For Community Day this year, Lendlease volunteers were fortunate enough to have two different volunteering experiences with Billion Oyster Project. Both volunteer days had incredible autumn weather – perfect for a day outside of the office.

For the first volunteer day, Billion Oyster Project met Lendlease employees on the ferry ride to Governors Island – a 172-acre island only 800 yards from Lower Manhattan – where Billion Oyster Project operates volunteer programming and partners with the Urban Assembly New York Harbor School.

Once on the island, volunteers learned more about Billion Oyster Project’s mission and the importance of oysters in New York City, including the history of the New York Harbor from an environmental and gastronomical perspective.

Up until the early 1900’s, BOP staff explained, NYC oysters were sold by street vendors in the Financial District and were exported all over the world. With increased industrial waterfront activity, inadequate wastewater treatment and overharvesting of oysters, the harbor became too polluted and too depleted to maintain healthy oyster populations. While oyster purveyors no longer hawk their goods along the streets of Lower Manhattan, New Yorkers still love to eat oysters!
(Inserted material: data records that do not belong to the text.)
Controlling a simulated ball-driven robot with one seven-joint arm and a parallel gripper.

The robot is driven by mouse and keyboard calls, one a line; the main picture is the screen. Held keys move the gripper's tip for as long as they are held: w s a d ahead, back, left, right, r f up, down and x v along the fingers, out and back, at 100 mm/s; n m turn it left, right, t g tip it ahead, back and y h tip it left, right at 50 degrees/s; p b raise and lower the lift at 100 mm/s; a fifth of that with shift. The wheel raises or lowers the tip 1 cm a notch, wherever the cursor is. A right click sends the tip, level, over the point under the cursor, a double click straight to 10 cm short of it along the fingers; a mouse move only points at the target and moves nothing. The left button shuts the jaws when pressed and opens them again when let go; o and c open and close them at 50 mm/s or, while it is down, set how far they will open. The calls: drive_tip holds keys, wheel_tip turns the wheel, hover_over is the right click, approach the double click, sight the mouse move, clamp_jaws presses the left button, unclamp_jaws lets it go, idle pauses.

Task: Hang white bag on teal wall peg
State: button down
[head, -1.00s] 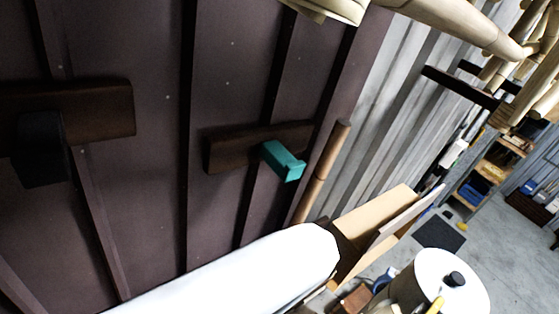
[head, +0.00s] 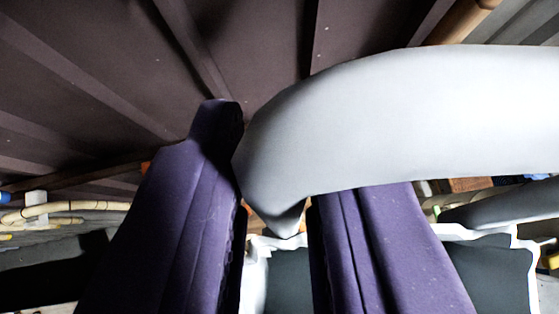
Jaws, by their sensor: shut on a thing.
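My gripper (head: 272,195) shows as two long purple fingers, one on the left and one on the right. A thick, smooth pale band (head: 400,120), which looks like a handle of the white bag, curves in from the right edge. Its narrow end lies between the fingers, and my gripper is shut on it. The band covers the tip of the right finger. White edges around dark panels below and behind the fingers look like the bag's body (head: 527,272); much of it is hidden by the fingers. The teal wall peg is not in view now.
A dark brown ribbed wall (head: 265,45) fills the top. A bamboo pole (head: 462,20) stands at the upper right. Pale bent canes (head: 75,208) show at the far left, above a dark area.

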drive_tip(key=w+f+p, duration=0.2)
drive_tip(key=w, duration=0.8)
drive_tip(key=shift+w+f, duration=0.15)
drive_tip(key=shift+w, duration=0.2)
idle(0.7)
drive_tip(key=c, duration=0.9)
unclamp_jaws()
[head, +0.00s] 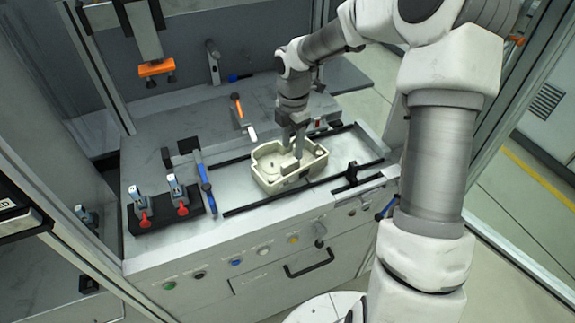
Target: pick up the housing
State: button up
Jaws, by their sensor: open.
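The housing (272,180) is a cream-coloured, open-topped box with a rounded pocket inside. It sits on the light metal worktop between two black rails. My gripper (298,150) points down at the housing's right part. Its jaws are open, and a finger appears to reach down into or just over the housing's open top. I cannot tell whether a finger touches a wall. The far right wall of the housing is partly hidden behind my gripper.
A black block with two red-tipped clamps (160,207) stands at the left. A blue-handled tool (203,182) lies beside it, and an orange-handled hammer (240,115) lies behind the housing. Black rails (262,200) run along the worktop. An orange fixture (156,68) hangs at the upper left.

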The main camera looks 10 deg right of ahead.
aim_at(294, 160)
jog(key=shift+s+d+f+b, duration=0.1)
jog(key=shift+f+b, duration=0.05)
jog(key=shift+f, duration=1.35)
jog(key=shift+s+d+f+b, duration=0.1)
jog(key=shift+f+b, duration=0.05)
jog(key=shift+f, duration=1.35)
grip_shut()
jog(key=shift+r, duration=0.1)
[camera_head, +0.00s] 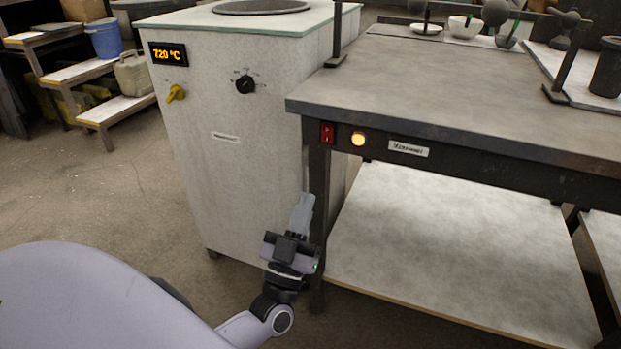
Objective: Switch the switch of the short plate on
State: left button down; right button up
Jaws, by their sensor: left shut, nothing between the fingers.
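A small red rocker switch (327,132) sits on the dark front edge of the grey-topped table (440,85), near its left corner. Which way the rocker is pressed is too small to tell. My left gripper (302,210) is shut and empty. Its fingers point up, below the switch and apart from it, in front of the table's left leg. My right gripper is not in view.
A white furnace cabinet (225,130) stands left of the table, with a lit display (168,54), a yellow knob (176,93) and a black dial (245,84). A pale lower shelf (450,250) lies under the tabletop. Bowls and ladle-like tools stand at the back.

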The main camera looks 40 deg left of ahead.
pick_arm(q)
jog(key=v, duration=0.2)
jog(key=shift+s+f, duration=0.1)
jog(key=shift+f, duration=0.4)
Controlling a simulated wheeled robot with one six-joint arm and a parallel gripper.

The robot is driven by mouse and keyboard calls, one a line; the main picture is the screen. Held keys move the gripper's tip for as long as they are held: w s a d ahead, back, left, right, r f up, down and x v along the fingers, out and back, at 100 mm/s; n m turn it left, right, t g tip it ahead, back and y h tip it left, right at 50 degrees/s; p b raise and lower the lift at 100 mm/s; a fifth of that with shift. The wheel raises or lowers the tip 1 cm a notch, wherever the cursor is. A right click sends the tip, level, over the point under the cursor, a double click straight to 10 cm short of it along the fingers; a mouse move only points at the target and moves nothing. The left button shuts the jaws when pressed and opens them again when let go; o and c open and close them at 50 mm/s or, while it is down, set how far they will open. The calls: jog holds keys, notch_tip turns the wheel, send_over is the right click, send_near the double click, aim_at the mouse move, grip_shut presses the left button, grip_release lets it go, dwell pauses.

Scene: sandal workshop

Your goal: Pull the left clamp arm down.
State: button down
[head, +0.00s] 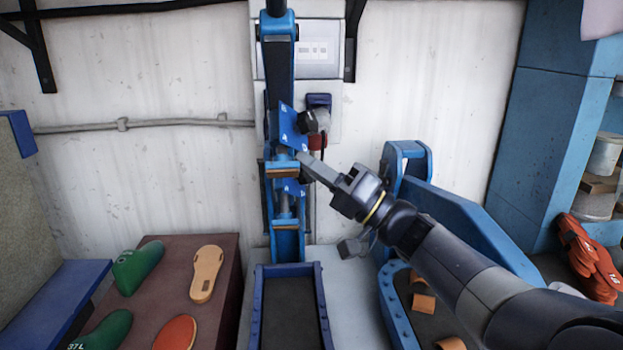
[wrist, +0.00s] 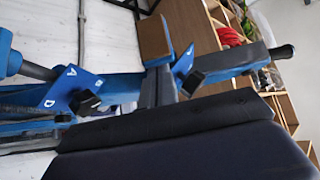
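The tall blue clamp stand (head: 283,225) rises against the wall in the head view. Its upper arm (head: 279,60) stands upright.
A blue-edged tray (head: 257,310) lies below the stand. Another blue arm (head: 480,225) and a blue-edged bin (head: 390,305) with orange pieces are at right. A brown block (head: 230,290) with green forms and soles is at left. White wall lies behind.

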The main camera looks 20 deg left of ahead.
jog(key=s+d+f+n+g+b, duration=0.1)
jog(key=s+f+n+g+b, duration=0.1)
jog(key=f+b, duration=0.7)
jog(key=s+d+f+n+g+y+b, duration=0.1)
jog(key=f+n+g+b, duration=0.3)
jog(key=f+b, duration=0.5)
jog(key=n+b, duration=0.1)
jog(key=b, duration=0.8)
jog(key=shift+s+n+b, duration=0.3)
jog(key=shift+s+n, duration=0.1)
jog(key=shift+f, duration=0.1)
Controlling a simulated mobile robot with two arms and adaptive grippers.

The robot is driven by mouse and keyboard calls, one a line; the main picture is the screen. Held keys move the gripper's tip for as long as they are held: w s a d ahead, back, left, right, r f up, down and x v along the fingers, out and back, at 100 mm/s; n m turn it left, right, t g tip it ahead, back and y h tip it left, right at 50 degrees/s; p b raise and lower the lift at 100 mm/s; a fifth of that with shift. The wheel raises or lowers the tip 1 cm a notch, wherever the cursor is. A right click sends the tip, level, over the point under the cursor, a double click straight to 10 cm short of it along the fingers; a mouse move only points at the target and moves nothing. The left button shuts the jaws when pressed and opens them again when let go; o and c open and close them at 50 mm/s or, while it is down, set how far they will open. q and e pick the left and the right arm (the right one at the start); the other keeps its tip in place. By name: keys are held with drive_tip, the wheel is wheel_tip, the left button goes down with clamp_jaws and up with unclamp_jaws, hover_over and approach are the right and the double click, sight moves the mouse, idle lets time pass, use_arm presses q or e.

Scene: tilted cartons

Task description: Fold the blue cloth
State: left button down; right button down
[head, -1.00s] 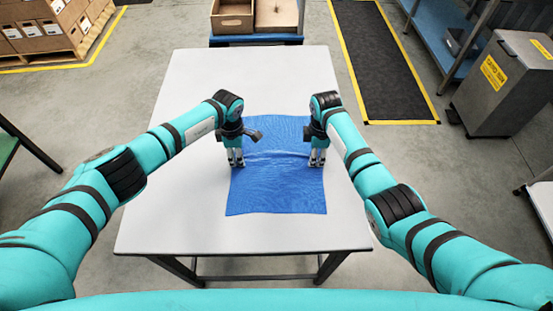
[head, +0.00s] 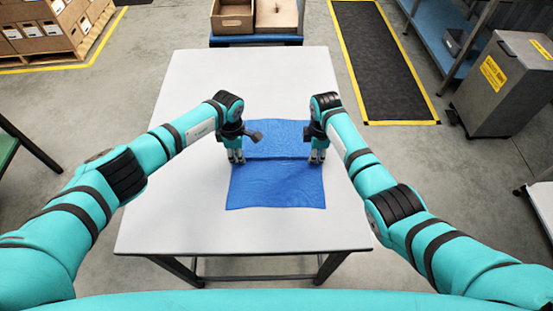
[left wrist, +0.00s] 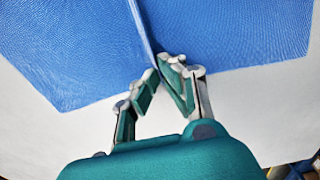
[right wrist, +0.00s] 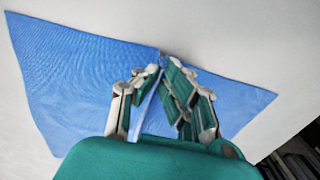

After the educational “walk-and-talk,” volunteers had their work cut out for them by cleaning cured oyster, clam and scallop shells. BOP collects discarded shells from more than 70 NYC restaurants and brings them to Governors Island. Volunteers and staff work together to prep the shells to be “set” with oyster larvae and introduced back to their natural environment where they can grow and reproduce in the New York Harbor.

The following week, volunteers visited one of Billion Oyster Project’s field stations at Bush Terminal Park in Brooklyn where BOP partners with local schools on environmental education programming and the greater NYC community on community science initiatives.

Volunteers learned about different species living in and around the oyster reef and even got to identify some of them. The day ended with a tour of additional oyster reef sites and a quick photo moment with a massive oyster.